┌──
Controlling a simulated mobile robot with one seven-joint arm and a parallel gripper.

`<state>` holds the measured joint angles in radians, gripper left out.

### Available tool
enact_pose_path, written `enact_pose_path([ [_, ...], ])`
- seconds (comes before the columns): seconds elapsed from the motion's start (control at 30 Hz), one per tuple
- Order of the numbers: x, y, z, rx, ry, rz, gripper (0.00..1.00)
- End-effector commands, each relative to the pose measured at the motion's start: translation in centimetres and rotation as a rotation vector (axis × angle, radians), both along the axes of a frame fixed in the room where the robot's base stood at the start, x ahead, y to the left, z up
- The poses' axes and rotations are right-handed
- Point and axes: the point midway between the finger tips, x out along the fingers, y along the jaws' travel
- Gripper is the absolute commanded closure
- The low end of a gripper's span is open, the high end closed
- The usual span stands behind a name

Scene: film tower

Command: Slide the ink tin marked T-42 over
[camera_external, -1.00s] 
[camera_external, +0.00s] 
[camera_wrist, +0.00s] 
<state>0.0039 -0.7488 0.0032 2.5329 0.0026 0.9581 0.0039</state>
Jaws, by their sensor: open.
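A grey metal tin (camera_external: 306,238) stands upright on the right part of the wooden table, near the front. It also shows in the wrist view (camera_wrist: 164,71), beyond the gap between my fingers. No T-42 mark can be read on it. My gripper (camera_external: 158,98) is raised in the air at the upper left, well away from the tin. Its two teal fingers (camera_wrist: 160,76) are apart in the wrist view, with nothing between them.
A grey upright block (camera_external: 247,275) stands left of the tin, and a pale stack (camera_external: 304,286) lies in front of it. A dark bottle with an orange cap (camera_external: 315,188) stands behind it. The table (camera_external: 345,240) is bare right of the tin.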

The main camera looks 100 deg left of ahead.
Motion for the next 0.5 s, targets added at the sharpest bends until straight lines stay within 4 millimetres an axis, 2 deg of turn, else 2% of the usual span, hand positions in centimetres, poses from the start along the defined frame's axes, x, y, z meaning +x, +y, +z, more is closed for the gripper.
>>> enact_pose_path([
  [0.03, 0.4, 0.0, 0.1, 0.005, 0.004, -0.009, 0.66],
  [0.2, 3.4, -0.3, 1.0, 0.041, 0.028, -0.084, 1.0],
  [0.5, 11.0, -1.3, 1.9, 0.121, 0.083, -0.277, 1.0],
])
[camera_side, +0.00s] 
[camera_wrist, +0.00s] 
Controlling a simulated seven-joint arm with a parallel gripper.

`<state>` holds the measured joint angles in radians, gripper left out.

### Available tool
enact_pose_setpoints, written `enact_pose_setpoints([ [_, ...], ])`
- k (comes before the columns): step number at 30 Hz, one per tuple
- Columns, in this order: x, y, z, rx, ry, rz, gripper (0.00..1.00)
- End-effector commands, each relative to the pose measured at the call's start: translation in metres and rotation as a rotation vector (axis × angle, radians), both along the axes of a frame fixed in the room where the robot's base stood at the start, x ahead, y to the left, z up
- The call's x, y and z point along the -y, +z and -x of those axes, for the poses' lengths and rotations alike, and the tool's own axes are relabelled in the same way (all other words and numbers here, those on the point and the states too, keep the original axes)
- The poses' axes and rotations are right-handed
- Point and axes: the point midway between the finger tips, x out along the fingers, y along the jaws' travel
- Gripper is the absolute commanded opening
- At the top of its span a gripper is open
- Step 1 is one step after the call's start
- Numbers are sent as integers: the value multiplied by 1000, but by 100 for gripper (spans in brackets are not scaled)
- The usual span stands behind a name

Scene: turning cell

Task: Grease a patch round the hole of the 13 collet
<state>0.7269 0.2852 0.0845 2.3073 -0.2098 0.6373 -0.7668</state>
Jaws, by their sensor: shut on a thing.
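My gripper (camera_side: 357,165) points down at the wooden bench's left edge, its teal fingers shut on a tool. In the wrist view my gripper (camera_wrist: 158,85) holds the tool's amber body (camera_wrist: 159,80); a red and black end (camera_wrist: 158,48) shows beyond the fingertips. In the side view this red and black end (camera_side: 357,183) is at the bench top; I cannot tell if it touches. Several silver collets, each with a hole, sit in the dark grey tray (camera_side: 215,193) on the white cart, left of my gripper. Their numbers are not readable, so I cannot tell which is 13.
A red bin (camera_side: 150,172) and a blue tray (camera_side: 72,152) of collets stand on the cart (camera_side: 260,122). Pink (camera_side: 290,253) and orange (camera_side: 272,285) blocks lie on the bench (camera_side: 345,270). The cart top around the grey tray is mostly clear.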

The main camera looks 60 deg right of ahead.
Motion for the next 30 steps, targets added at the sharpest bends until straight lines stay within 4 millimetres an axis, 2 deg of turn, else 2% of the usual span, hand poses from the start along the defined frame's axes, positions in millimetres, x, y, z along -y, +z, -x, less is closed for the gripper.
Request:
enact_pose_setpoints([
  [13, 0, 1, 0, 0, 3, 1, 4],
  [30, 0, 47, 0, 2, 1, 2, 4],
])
└──
▶ [Exercise goal]: Which lines hold the word "before"? Copy every one of them.

▶ [Response to this task]:
- seconds (comes before the columns): seconds elapsed from the motion's start (control at 30 Hz), one per tuple
- k (comes before the columns): step number at 30 Hz, one per tuple

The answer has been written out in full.